• [DATA LINES]:
────────

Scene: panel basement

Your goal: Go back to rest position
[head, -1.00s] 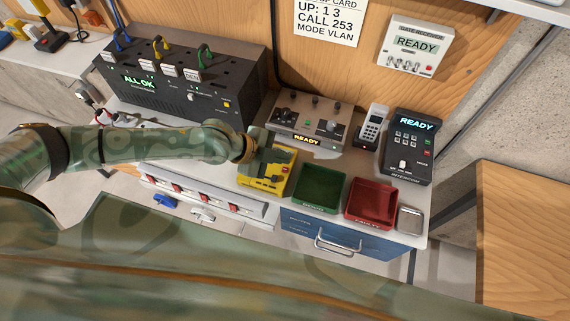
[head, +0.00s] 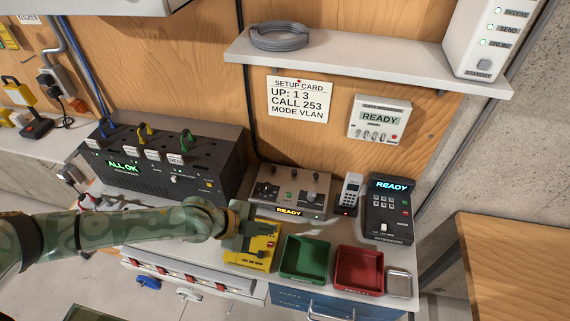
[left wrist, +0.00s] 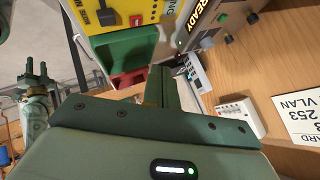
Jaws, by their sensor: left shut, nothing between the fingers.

────────

• [DIRECTIONS]: Extract the full listing above verbatim; pictures are to be left out of the copy.

• [THE COMPLETED TASK]:
Scene: panel basement

Your goal: Go back to rest position
[head, -1.00s] 
[head, +0.00s] 
[left wrist, +0.00s] 
Jaws, by their sensor: left shut, nothing between the fingers.

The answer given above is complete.